Scan the lines below for the word "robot". Copy each line you find it in.

- _Entries provided_
+ + +

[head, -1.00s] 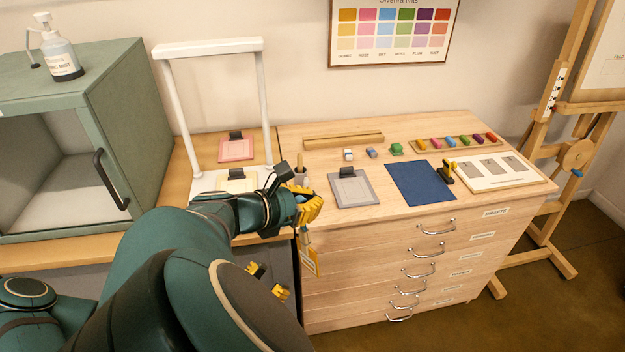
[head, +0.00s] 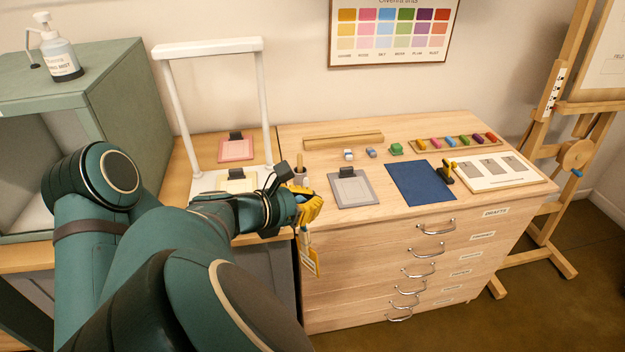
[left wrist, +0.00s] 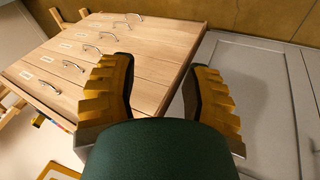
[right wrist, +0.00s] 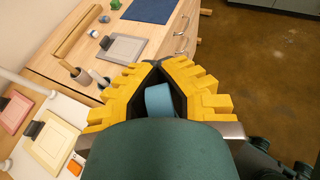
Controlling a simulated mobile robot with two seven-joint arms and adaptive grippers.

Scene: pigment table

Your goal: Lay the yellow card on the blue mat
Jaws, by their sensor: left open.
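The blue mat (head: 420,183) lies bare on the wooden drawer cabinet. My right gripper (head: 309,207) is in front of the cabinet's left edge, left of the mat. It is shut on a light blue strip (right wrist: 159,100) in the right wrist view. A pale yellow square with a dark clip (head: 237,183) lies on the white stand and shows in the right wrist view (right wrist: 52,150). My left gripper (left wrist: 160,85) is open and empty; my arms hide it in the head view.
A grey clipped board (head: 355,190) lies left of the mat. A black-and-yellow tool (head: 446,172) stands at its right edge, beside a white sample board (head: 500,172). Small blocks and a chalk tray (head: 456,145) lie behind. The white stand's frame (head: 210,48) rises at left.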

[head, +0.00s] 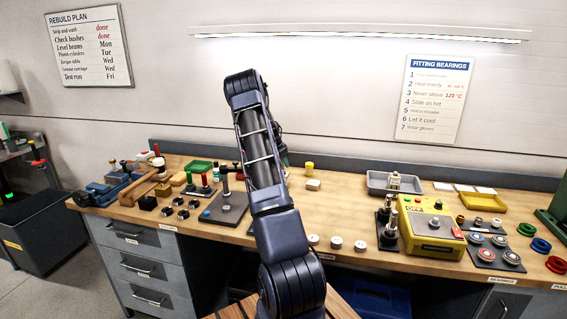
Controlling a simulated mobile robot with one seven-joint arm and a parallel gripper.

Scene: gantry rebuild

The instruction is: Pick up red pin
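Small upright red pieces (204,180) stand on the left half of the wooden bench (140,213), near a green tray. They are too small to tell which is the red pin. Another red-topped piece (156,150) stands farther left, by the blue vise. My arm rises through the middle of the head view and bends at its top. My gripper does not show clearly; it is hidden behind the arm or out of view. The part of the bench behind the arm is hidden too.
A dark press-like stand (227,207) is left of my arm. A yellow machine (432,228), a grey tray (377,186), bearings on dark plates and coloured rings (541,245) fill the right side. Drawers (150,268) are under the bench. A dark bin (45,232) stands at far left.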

+ + +

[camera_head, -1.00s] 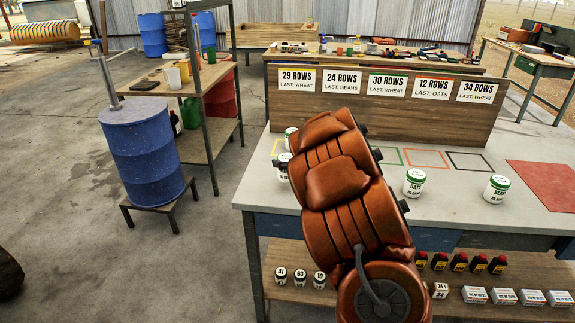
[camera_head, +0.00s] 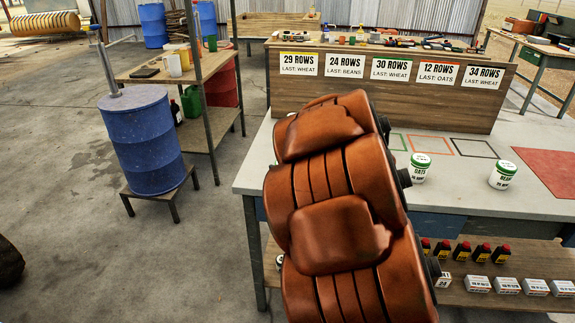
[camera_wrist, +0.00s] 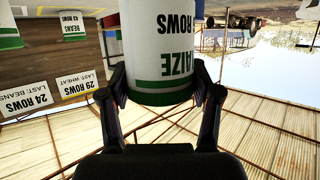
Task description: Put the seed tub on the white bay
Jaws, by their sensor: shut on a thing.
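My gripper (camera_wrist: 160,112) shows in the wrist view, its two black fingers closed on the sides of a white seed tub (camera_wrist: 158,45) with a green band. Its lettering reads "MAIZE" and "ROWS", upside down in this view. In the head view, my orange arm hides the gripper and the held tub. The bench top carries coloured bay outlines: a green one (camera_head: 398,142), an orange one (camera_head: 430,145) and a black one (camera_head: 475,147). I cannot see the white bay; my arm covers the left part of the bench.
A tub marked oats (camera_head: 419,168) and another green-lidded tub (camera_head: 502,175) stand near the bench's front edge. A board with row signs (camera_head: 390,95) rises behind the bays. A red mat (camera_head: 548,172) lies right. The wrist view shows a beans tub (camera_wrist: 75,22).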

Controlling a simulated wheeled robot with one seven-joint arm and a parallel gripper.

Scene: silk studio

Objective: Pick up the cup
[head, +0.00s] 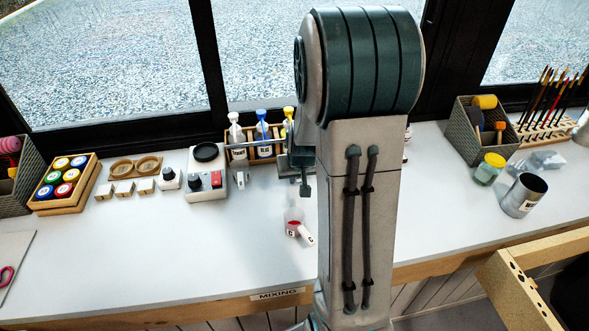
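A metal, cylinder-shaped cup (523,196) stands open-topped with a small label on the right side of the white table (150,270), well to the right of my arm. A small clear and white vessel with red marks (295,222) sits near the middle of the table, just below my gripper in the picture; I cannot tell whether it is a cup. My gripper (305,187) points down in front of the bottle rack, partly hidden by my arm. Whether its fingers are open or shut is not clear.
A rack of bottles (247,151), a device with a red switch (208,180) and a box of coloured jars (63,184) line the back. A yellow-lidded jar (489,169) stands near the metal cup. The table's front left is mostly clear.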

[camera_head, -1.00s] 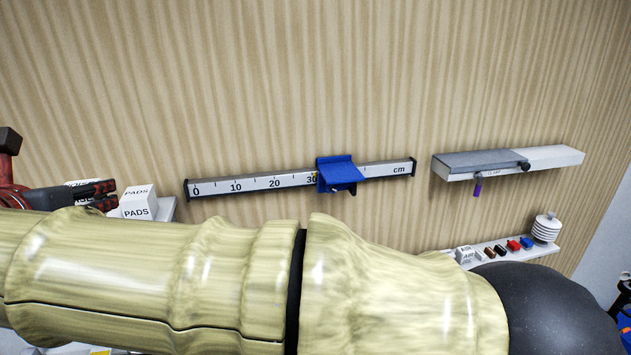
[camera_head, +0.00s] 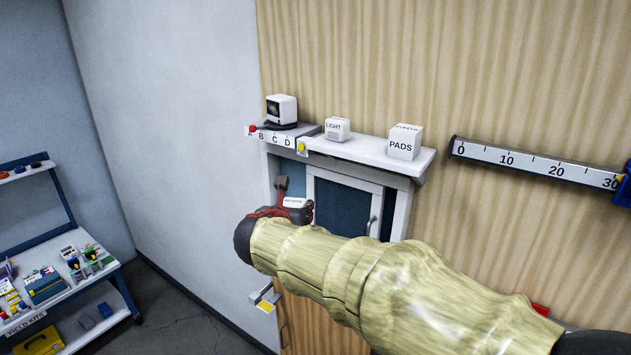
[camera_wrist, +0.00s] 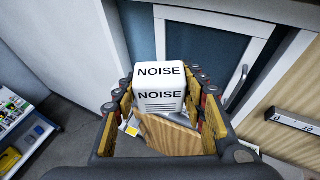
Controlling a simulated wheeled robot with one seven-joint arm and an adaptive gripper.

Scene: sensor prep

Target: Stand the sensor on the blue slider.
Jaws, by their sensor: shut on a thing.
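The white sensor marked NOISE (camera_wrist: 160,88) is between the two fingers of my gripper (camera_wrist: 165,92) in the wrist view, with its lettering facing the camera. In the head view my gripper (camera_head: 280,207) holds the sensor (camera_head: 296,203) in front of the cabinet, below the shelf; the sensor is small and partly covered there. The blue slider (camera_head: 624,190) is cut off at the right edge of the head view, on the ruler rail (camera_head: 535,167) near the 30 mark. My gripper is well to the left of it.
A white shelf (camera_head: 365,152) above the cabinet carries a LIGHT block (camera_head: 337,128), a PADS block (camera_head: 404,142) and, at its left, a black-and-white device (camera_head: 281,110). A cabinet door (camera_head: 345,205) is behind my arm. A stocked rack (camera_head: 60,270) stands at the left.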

+ + +

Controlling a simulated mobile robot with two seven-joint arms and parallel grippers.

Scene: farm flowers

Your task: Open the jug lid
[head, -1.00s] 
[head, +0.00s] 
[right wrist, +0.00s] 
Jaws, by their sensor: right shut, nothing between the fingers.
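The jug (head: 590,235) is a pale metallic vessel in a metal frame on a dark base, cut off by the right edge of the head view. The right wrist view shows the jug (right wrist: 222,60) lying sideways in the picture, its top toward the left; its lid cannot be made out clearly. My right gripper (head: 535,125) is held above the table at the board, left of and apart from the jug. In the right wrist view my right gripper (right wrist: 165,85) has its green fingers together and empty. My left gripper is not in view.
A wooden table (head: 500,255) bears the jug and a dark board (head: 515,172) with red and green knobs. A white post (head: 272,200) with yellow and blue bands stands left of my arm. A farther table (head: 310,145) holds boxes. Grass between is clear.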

+ + +

- _Reply_
Controlling a simulated mobile robot with two seven-joint arms and adaptive grippers.
Controlling a simulated mobile robot with one seven-joint arm and a parallel gripper.
Controlling a simulated wheeled robot with one seven-joint arm and a parallel gripper.
Controlling a simulated wheeled robot with one seven-joint arm and an adaptive gripper.
Controlling a simulated mobile robot with two seven-joint arms and parallel grippers.

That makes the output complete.